TASK TO COMPLETE » List all lines of the data containing the word "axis".

⟨

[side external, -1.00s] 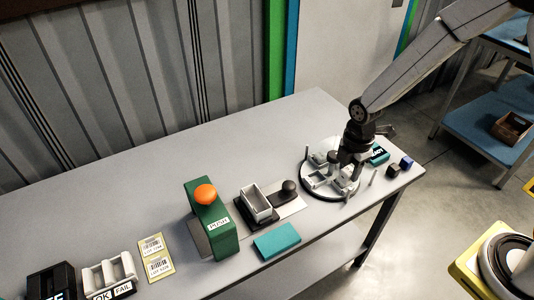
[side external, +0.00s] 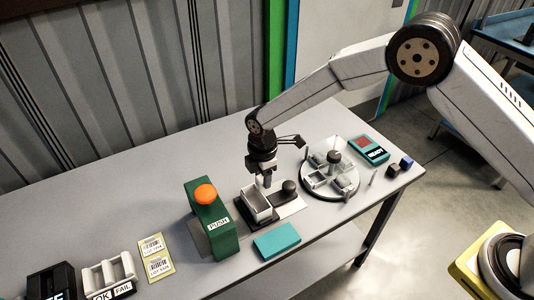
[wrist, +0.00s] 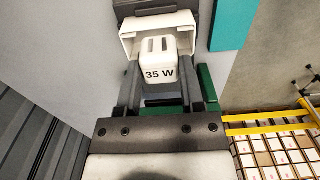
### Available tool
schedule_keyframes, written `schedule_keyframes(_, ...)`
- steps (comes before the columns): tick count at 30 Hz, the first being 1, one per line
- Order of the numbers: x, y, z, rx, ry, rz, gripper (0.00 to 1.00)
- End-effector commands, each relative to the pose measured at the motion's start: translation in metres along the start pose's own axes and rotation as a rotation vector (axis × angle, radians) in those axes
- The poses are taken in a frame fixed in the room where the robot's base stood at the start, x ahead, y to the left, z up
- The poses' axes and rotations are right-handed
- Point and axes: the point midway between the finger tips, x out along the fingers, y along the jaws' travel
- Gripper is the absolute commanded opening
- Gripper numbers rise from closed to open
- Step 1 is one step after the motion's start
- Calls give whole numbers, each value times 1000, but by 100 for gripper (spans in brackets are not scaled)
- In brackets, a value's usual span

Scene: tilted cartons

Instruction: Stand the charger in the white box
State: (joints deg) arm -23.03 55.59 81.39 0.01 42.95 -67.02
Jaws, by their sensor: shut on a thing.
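The charger (wrist: 158,68) is a small white block marked "35 W" with two dark slots on its end. My gripper (side external: 267,183) is shut on it, with a finger on each side in the wrist view (wrist: 160,84). The white box (side external: 251,200) is open and sits in a black holder on the table. My gripper is just above the box's far right end. In the wrist view the white box (wrist: 129,27) is right beyond the charger, which overlaps its opening. I cannot tell whether the charger's end is inside the walls.
A green press (side external: 211,223) with an orange button stands left of the box. A black knob (side external: 289,187) is close on its right. A teal block (side external: 277,241) lies in front.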

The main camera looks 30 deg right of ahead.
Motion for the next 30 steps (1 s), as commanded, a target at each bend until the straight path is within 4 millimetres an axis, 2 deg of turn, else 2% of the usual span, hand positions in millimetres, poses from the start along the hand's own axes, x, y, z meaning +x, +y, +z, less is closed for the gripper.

⟩

WORKED SOLUTION »
- End-effector commands, each relative to the pose measured at the motion's start: translation in metres along the start pose's own axes and rotation as a rotation vector (axis × angle, radians) in those axes
Motion for the next 30 steps (1 s), as commanded, a target at each bend until the straight path is within 4 millimetres an axis, 2 deg of turn, else 2% of the usual span, hand positions in millimetres, poses from the start along the hand's own axes, x, y, z meaning +x, +y, +z, less is closed for the gripper.

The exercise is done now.